### Records supplied

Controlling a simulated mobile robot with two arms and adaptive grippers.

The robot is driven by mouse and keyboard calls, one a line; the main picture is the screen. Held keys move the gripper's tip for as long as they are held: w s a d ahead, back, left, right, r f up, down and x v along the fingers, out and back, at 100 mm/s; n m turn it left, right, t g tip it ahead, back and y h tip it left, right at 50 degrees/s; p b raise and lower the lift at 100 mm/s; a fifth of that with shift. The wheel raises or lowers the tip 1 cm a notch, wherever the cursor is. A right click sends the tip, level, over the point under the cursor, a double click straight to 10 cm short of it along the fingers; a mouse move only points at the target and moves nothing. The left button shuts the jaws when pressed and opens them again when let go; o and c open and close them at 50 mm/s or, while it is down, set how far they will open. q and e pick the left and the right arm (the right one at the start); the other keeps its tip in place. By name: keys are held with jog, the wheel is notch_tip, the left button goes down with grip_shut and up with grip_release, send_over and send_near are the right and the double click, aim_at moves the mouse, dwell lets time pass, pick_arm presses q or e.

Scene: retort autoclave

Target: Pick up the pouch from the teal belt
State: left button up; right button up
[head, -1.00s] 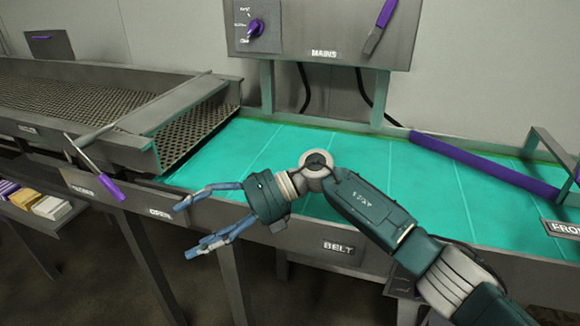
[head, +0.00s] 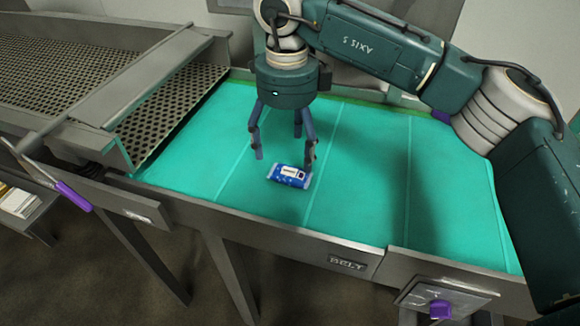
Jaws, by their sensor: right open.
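The pouch (head: 289,176) is blue with a white label and lies flat on the teal belt (head: 370,190), near the belt's front half. My right gripper (head: 284,158) points down over it with blue fingers spread open. The fingertips are just above or around the pouch's far side; whether they touch it I cannot tell. Nothing is held. My left gripper is not in view.
A perforated metal chute (head: 185,100) with a raised side wall borders the belt on the left. A metal front rail with a BELT plate (head: 346,264) runs along the near edge. A purple knob (head: 441,309) and a purple-handled lever (head: 73,196) sit in front. The belt around the pouch is clear.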

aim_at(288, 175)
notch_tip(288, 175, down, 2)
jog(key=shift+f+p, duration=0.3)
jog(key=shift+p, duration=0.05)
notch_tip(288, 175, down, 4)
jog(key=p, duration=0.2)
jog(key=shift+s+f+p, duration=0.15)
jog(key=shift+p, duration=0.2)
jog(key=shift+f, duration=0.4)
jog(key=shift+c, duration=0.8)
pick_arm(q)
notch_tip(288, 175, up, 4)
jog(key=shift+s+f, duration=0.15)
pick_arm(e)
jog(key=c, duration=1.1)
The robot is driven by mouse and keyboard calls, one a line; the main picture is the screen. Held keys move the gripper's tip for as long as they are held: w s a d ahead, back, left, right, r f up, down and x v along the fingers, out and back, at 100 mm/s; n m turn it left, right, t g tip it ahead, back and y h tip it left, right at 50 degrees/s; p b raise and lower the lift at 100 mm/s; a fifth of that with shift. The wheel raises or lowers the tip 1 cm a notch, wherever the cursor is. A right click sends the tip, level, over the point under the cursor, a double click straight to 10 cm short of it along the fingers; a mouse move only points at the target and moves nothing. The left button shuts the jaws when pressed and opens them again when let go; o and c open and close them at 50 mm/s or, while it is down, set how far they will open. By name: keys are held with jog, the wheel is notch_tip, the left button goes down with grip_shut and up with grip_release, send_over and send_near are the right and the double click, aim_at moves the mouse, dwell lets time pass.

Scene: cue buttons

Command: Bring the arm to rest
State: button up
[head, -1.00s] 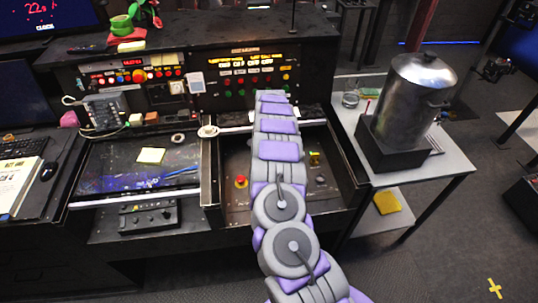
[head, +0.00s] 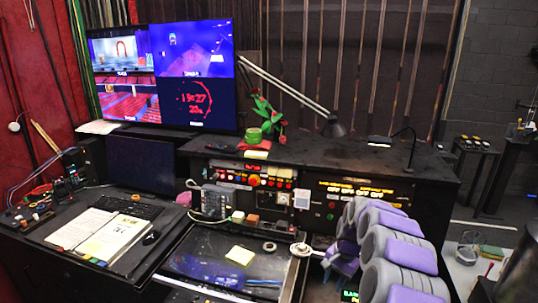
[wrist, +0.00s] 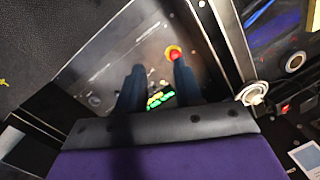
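My arm (head: 400,252), grey with purple pads, is bent at the lower right of the head view, in front of the cue panel. My gripper (wrist: 159,66) shows in the wrist view as two dark fingers standing apart, with nothing between them. It points down over a metal panel in the desk. A red button on a yellow base (wrist: 174,53) sits on that panel near the right fingertip; I cannot tell the gap in height. A small display with green and yellow text (wrist: 160,97) shows between the fingers.
A cue panel with lit orange text (head: 365,188) and a panel of coloured buttons (head: 250,178) stand behind the desk. A lamp (head: 333,127) and a green cup (head: 254,135) are on top. A script (head: 108,233) and keyboard (head: 130,206) lie left. A metal urn (head: 522,265) stands lower right.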

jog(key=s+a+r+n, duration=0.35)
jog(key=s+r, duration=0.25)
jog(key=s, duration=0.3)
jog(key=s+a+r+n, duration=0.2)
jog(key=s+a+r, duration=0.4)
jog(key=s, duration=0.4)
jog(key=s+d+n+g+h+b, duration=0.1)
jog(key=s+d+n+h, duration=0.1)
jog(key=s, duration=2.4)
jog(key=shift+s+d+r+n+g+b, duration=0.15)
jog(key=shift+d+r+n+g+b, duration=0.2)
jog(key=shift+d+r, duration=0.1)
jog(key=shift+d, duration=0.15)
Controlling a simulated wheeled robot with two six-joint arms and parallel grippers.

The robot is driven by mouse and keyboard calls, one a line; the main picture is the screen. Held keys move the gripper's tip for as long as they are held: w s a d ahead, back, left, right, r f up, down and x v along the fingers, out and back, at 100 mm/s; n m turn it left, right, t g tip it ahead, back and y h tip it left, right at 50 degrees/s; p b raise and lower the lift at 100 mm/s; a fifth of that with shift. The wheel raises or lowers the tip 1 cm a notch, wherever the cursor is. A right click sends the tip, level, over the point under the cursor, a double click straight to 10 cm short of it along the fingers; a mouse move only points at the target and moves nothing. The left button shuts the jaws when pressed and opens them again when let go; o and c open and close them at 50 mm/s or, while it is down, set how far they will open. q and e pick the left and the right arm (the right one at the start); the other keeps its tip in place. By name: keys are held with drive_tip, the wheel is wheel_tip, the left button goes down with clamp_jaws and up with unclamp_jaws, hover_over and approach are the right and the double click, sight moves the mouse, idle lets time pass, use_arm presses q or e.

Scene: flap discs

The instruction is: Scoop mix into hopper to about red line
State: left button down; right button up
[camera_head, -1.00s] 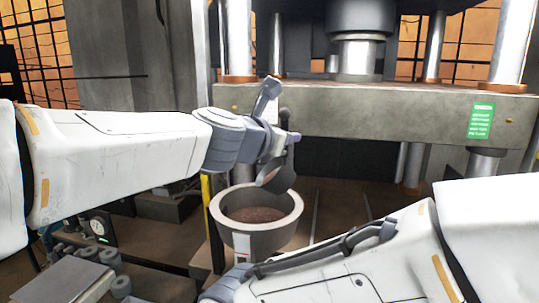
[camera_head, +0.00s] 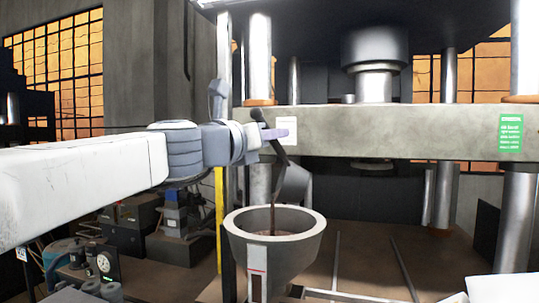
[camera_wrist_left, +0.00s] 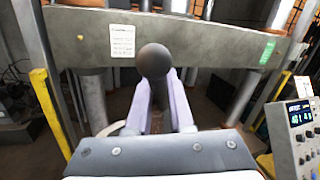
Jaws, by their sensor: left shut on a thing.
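The hopper (camera_head: 292,258) is a grey, wide-mouthed cone with brown mix inside, seen in the head view. A pale strip with a red mark (camera_head: 257,272) is on its front. My left gripper (camera_head: 272,134) is shut on the dark handle of a scoop (camera_head: 295,186) above the hopper. The scoop is tipped steeply, and a thin brown stream falls from it into the hopper. In the left wrist view the handle's round dark end (camera_wrist_left: 155,61) sits between the fingers and hides the scoop's cup. My right gripper is not in view.
A large press with a grey crossbeam (camera_head: 400,131) and steel columns stands behind the hopper. A yellow post (camera_head: 219,215) is close to its left. A gauge (camera_head: 104,264) and machine parts are at lower left. A control panel (camera_wrist_left: 297,135) shows at right in the wrist view.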

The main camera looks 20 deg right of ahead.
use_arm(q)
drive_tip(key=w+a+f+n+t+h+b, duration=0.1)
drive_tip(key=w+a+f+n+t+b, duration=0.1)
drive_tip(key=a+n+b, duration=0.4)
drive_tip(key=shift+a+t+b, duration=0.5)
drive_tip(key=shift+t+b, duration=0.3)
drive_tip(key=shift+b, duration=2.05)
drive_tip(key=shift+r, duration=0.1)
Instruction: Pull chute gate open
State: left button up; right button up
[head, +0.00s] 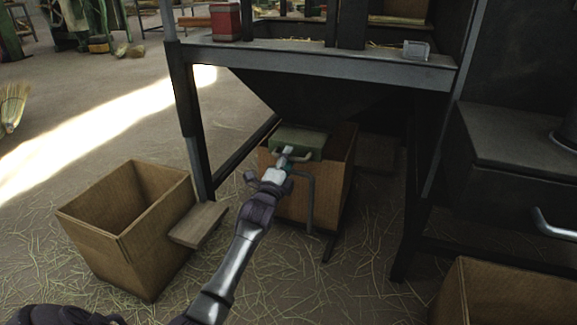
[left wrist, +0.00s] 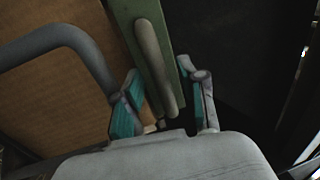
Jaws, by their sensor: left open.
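The green chute gate (head: 300,139) sits under the dark hopper (head: 300,95), with a light bar handle (head: 299,157) on its front. In the left wrist view, the gate (left wrist: 128,18) shows as a green strip, with the rounded handle (left wrist: 155,55) along it. My left gripper (head: 285,162) is at the handle. Its teal-padded fingers (left wrist: 160,88) are open, one on each side of the handle's near end. Clear gaps show between pads and handle. My right gripper is not in view.
A cardboard box (head: 335,180) stands beneath the gate. A grey bent bar (head: 311,195) hangs close beside my left gripper. An open empty box (head: 150,240) stands at left, near a small wooden board (head: 198,224). Another box (head: 510,292) is at lower right. Straw litters the floor.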

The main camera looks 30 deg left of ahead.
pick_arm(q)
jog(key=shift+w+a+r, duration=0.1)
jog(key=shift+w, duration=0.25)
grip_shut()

######

Set exercise: Write out the lines of the material from the one containing "Instruction: Pull chute gate open" through the last, exactly and only those. Leave every picture out.

Problem solution:
Instruction: Pull chute gate open
State: left button up; right button up
[head, +0.00s] 
[left wrist, +0.00s] 
Jaws, by their sensor: left open.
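The green chute gate (head: 300,139) sits under the dark hopper (head: 300,95), with a light bar handle (head: 299,157) on its front. In the left wrist view, the gate (left wrist: 128,18) shows as a green strip, with the rounded handle (left wrist: 155,55) along it. My left gripper (head: 285,162) is at the handle. Its teal-padded fingers (left wrist: 160,88) are open, one on each side of the handle's near end. Clear gaps show between pads and handle. My right gripper is not in view.
A cardboard box (head: 335,180) stands beneath the gate. A grey bent bar (head: 311,195) hangs close beside my left gripper. An open empty box (head: 150,240) stands at left, near a small wooden board (head: 198,224). Another box (head: 510,292) is at lower right. Straw litters the floor.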

The main camera looks 30 deg left of ahead.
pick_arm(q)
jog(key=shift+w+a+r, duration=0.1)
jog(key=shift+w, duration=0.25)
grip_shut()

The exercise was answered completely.